» THE EXERCISE: Write out the records word for word, with no pictures.

:: MATERIAL FOR THIS TASK

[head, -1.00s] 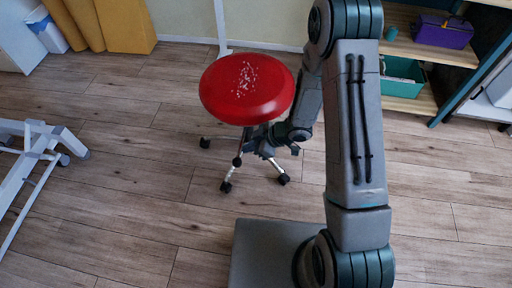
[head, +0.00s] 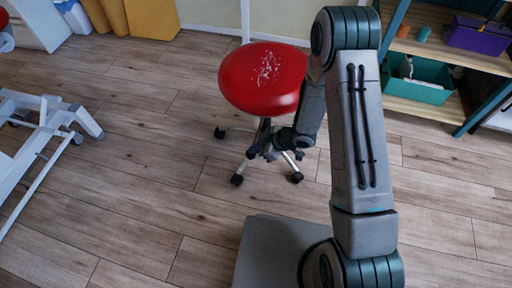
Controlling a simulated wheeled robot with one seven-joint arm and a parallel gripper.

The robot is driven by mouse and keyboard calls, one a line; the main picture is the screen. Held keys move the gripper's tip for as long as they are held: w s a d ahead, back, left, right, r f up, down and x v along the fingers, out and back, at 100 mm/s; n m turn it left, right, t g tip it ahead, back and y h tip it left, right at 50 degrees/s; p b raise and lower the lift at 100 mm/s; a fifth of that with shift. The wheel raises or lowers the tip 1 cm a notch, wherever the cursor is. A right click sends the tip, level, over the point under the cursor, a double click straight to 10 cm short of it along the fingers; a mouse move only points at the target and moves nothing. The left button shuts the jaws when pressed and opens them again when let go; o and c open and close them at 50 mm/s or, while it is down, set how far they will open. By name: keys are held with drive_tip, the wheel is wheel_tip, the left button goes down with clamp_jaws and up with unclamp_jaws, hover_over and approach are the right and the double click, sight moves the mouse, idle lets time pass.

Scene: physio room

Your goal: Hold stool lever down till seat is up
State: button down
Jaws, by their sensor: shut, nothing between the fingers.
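The stool has a round red seat (head: 263,78) with pale speckles on top. It stands upright on a chrome base with black casters (head: 237,180). My arm reaches in from the right, and my gripper (head: 262,149) is just below the seat's front edge, in front of the stool's column. The gripper looks small and dark, and its fingers are shut with nothing between them. The lever is not clear against the dark gripper and column, so I cannot tell whether the fingers touch it or whether it is pressed.
A white metal frame (head: 45,135) on wheels stands at the left. Shelves at the upper right hold a purple box (head: 478,36) and a green bin (head: 418,80). Yellow padded blocks (head: 150,18) lean at the back left. The wooden floor around the stool is clear.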

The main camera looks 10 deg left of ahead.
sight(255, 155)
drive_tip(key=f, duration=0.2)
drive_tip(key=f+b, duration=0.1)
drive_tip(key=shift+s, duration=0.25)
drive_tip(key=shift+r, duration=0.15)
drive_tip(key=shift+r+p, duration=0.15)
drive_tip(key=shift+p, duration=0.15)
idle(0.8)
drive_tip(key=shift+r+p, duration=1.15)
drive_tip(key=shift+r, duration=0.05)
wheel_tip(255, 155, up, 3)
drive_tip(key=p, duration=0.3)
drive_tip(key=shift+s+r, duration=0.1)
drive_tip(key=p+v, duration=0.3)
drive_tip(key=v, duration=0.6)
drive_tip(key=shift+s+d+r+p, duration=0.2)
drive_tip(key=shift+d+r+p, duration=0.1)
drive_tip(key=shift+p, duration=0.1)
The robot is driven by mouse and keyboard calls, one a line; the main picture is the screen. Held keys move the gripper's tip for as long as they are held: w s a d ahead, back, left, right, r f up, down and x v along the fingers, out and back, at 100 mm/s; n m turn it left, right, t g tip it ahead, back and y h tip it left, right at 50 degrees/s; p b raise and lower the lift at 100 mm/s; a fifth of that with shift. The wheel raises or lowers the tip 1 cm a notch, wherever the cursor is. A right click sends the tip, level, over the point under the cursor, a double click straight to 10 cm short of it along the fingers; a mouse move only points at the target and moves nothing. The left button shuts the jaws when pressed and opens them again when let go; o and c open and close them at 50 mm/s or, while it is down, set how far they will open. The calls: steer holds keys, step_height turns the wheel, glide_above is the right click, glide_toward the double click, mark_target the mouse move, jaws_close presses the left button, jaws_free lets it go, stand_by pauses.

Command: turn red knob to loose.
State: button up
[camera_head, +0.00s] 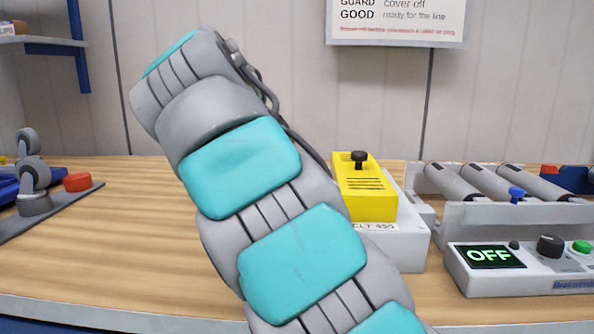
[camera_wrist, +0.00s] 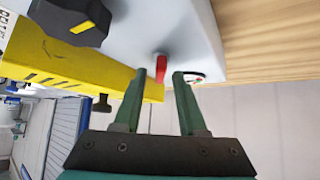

::::

» FINISHED TASK:
[head, -1.00s] 
[head, +0.00s] 
Controlling a simulated wheeled robot with one seven-joint arm and a parallel gripper.

The robot is driven by mouse and keyboard calls, one a line; the main picture is the screen. Held keys move the gripper's tip for as long as they are held: w s a d ahead, back, left, right, r f up, down and x v along the fingers, out and back, at 100 mm/s; n m turn it left, right, t g tip it ahead, back and y h tip it left, right at 50 degrees/s; p b raise and lower the lift at 100 mm/s; a fifth of that with shift. The wheel raises or lowers the tip 1 cm a notch, wherever the cursor is. A right click sends the tip, level, over the point under the cursor, a double click straight to 10 cm short of it along the fingers; a mouse move only points at the target and moves nothing. The left button shuts the jaws when pressed and opens them again when let go; o and c open and close them at 50 mm/s or, while it is down, set how far they will open. By name: keys are held with drive_tip, the wheel is wheel_tip, the left button goes down with clamp_jaws and up with unclamp_jaws, hover_over and approach are the right and the double click, sight moves the mouse, idle lets time pass.

Scene: physio room

Your goal: Hold stool lever down till seat is up
State: button down
Jaws, by their sensor: shut, nothing between the fingers.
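The stool has a round red seat (head: 263,78) with pale speckles on top. It stands upright on a chrome base with black casters (head: 237,180). My arm reaches in from the right, and my gripper (head: 262,149) is just below the seat's front edge, in front of the stool's column. The gripper looks small and dark, and its fingers are shut with nothing between them. The lever is not clear against the dark gripper and column, so I cannot tell whether the fingers touch it or whether it is pressed.
A white metal frame (head: 45,135) on wheels stands at the left. Shelves at the upper right hold a purple box (head: 478,36) and a green bin (head: 418,80). Yellow padded blocks (head: 150,18) lean at the back left. The wooden floor around the stool is clear.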

The main camera looks 10 deg left of ahead.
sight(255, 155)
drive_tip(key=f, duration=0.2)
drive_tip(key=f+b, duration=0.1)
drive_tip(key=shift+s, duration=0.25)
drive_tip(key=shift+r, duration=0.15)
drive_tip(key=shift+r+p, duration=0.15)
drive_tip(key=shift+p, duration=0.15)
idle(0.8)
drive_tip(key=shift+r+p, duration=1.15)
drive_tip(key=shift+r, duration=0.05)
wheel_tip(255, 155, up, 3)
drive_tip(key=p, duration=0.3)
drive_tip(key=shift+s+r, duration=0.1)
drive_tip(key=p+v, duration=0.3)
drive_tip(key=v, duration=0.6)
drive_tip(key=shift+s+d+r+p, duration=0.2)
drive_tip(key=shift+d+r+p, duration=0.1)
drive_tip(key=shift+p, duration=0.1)
The robot is driven by mouse and keyboard calls, one a line; the main picture is the screen. Held keys move the gripper's tip for as long as they are held: w s a d ahead, back, left, right, r f up, down and x v along the fingers, out and back, at 100 mm/s; n m turn it left, right, t g tip it ahead, back and y h tip it left, right at 50 degrees/s; p b raise and lower the lift at 100 mm/s; a fifth of that with shift. The wheel raises or lowers the tip 1 cm a notch, wherever the cursor is. A right click sends the tip, level, over the point under the cursor, a double click straight to 10 cm short of it along the fingers; a mouse move only points at the target and moves nothing. The left button shuts the jaws when pressed and opens them again when let go; o and c open and close them at 50 mm/s or, while it is down, set how far they will open. The calls: steer holds keys, step_height turns the wheel, glide_above is the right click, glide_toward the double click, mark_target the mouse move, jaws_close presses the left button, jaws_free lets it go, stand_by pauses.

Command: turn red knob to loose.
State: button up
[camera_head, +0.00s] 
[camera_wrist, +0.00s] 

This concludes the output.